You gloss coated the model with Future, then applied the decals … what did you use to remove the decal ? I don’t understand how the entire model got a white haze on it.
My guess would be that you used a decal setting solution to remove the decals. If so the solution reacted with the Future which is normal. Give the area a fresh coat of future and it should clear it right up. Re-decal and clear coat as normal.
I have a question on the use of Future. Is is a good idea to use an airbrush to apply it? My thought was to apply it only to the area to be decaled. What are your thoughts?
I airbrush the entire model with it. That way after I dull coat it the surface is uniform in appearance. When I airbrush, I start out with a very light “tack” coat, let it dry for a few min. then start to build up additional layers. Since Future is mostly water you have to let the layers dry a little so you do not get runs. I don’t worry too much about building up too much as once it is dry the thickness is minimal. Once I decal the model and use the setting solvents on the decal I let it set for a day or two. I then dullcoat over the entire model. If done properly the setting solution will melt the decal right into the clearcoat and the edges will be invisible.
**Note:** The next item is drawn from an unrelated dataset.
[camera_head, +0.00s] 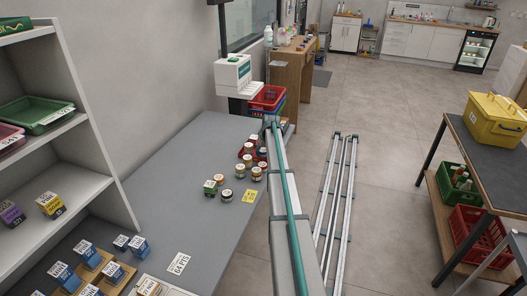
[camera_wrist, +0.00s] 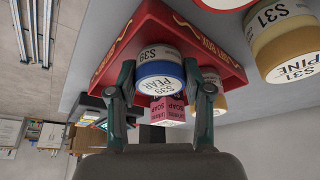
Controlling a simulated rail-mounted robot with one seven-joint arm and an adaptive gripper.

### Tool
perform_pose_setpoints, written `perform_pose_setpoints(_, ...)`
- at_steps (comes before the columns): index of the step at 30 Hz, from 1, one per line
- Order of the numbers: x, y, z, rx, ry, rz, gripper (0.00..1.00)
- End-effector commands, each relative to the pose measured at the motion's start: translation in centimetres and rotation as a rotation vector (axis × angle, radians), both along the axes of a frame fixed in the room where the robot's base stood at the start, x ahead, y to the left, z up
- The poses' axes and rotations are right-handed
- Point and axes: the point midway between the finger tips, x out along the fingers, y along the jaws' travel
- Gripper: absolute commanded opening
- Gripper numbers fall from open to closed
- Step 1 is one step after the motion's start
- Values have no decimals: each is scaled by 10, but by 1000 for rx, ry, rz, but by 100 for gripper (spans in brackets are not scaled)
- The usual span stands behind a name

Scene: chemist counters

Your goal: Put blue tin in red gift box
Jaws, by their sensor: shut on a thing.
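The blue tin (camera_wrist: 160,76), with a white lid and label reading S39 PEAR, is between the two teal fingers of my gripper (camera_wrist: 162,92) in the wrist view. That view is turned upside down. The red gift box (camera_wrist: 122,40) with pale lettering is right behind the tin, and the tin overlaps its rim. I cannot tell whether the tin touches the box floor. A pink soap pack (camera_wrist: 168,112) and a tan-lidded jar (camera_wrist: 219,103) stick out of the box beside it. In the head view the gripper and tin are hidden by my arm.
A yellow-brown jar marked S31 PINE (camera_wrist: 283,40) stands close beside the box. A shelf (camera_head: 75,180) stands left, and a white machine (camera_head: 232,75) stands at the counter's far end.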

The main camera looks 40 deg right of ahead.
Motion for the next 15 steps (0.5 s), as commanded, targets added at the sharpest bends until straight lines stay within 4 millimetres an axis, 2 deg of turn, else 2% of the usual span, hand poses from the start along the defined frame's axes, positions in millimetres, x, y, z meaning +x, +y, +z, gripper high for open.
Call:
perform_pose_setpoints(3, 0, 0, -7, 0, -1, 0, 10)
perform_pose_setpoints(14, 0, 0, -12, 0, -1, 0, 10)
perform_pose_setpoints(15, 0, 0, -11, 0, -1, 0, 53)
While the setting solution is on the decal it will form a milky white haze under the decal. This will go away once the solution has evaporated.
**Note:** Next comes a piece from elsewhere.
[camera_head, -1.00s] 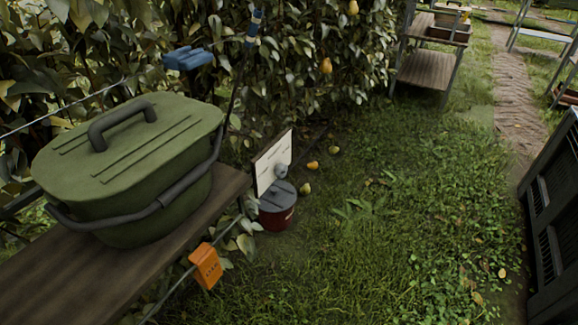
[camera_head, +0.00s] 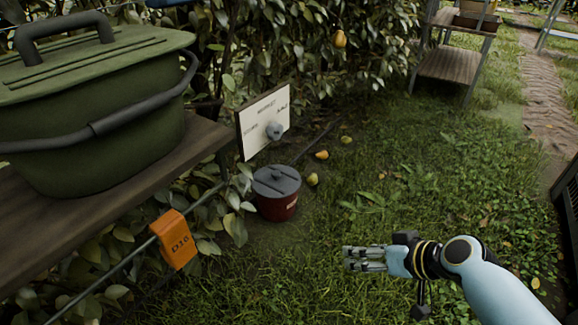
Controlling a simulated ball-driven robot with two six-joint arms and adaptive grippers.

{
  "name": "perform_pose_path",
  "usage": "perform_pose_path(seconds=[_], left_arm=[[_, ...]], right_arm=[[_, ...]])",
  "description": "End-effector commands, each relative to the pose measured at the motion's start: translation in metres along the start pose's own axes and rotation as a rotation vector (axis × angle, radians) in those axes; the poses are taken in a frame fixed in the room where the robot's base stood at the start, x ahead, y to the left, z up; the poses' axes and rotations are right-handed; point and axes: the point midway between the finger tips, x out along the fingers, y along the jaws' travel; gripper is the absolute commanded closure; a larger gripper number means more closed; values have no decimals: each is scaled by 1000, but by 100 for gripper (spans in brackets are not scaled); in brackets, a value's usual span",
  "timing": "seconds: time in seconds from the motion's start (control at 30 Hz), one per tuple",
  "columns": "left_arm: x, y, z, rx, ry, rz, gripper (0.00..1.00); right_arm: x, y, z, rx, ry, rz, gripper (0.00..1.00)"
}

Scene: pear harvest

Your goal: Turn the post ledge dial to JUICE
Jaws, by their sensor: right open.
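The dial (camera_head: 275,131) is a grey round knob on a pale board (camera_head: 257,136) with dark words around it. The board stands at the end of the wooden ledge (camera_head: 190,140). The words are small; one at the upper middle seems to read MARKET, and the others are hard to read. I cannot tell which word the dial points at. My right gripper (camera_head: 350,258) is open and empty, over the grass, lower right of the dial and well apart from it. My left gripper is not in view.
A green lidded box (camera_head: 95,125) with a dark handle stands on the ledge. A red bucket with a grey lid (camera_head: 277,192) sits under the board. Pears (camera_head: 321,155) lie on the grass. Open grass lies around my right gripper.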

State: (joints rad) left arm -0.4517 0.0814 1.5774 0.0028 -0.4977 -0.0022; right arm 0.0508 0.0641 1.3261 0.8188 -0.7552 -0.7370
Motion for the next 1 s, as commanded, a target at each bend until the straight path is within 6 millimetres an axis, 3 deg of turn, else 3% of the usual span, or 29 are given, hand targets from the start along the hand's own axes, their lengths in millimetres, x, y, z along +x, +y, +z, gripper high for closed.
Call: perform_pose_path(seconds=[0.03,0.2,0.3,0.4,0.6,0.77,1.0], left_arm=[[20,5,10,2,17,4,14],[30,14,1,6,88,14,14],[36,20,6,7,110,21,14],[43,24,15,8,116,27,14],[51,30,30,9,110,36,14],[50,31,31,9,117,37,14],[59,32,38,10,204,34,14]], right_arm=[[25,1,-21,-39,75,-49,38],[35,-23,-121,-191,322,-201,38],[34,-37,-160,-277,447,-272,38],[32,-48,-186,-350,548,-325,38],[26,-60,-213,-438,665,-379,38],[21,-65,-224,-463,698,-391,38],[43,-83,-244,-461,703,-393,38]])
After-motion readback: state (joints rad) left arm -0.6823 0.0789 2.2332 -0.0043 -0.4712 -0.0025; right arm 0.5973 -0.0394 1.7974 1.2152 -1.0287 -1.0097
This white haze is generally associated w/ getting alcohol on DullCoat. Was this model ever Dullcaoated and you used alcohol to renove the decals? I have never had any trouble using Future, but you may have different circumstances with the method used prior. Does the haze/ film change when wet? Have you thoughly washed any residue from the removal solutions?
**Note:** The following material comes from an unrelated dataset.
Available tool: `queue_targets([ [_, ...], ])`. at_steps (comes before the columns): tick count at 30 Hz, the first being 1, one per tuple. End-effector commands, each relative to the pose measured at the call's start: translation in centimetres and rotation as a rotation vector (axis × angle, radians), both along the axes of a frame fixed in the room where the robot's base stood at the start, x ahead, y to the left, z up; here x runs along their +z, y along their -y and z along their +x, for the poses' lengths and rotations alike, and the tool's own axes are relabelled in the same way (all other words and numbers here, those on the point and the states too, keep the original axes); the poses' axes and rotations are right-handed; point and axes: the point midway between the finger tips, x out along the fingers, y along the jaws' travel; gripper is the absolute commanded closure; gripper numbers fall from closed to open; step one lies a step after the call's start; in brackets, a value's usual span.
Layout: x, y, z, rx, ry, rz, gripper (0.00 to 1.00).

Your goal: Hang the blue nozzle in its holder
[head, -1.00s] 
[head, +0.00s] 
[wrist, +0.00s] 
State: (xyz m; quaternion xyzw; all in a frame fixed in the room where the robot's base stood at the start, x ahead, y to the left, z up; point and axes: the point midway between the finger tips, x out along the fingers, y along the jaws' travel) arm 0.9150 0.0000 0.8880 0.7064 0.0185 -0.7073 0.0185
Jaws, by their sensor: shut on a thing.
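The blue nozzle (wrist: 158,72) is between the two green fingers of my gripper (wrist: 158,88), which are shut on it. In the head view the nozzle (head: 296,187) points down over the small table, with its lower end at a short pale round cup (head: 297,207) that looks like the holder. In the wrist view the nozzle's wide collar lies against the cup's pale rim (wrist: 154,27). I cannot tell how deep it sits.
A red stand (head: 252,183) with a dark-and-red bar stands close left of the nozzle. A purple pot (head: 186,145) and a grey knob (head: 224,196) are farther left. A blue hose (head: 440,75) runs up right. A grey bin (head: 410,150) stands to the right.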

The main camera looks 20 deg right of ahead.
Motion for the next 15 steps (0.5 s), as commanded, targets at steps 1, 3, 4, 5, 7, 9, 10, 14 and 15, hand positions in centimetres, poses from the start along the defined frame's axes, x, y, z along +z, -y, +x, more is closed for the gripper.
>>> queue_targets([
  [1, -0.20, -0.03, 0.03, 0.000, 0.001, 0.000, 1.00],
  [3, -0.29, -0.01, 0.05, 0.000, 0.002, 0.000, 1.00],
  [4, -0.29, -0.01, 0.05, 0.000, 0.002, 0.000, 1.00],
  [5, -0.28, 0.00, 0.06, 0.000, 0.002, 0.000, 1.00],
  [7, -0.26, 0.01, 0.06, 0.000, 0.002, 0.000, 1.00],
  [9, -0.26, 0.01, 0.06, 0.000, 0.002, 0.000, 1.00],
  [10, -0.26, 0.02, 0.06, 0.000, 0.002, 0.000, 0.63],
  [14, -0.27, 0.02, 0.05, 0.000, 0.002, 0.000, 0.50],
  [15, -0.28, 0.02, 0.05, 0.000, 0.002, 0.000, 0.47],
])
I use waterborne urethanes regularly for cab/ woodwork finishing. Too heavy a coat will allow a milky/ haze. This will usually clear, however, it takes quite some time to “cure” Thin coats are all that’s needed. Not sure if this applies here, may need to just reapply a clean clear gloss and letter. Teast on a small area first to see what product will work w/o having any reaction. Don’t want to start getting too much build up of succesive coats of finish that even a dullcoat won’t hide.
Well, guess what happens when you use a product designed as a floor wax for model railroading? You don’t get the same results that you get when you use paints and coatings formulated for model railroad applications.
It seems like everyone want to save a buck by using really cheap stuff these day, then when they have a problem, they can’t figure out why.
Future acrylic finish (not wax) has been used by modellers for years. It seems it’s just been the last few years that the model railroad community has discovered its usefulness.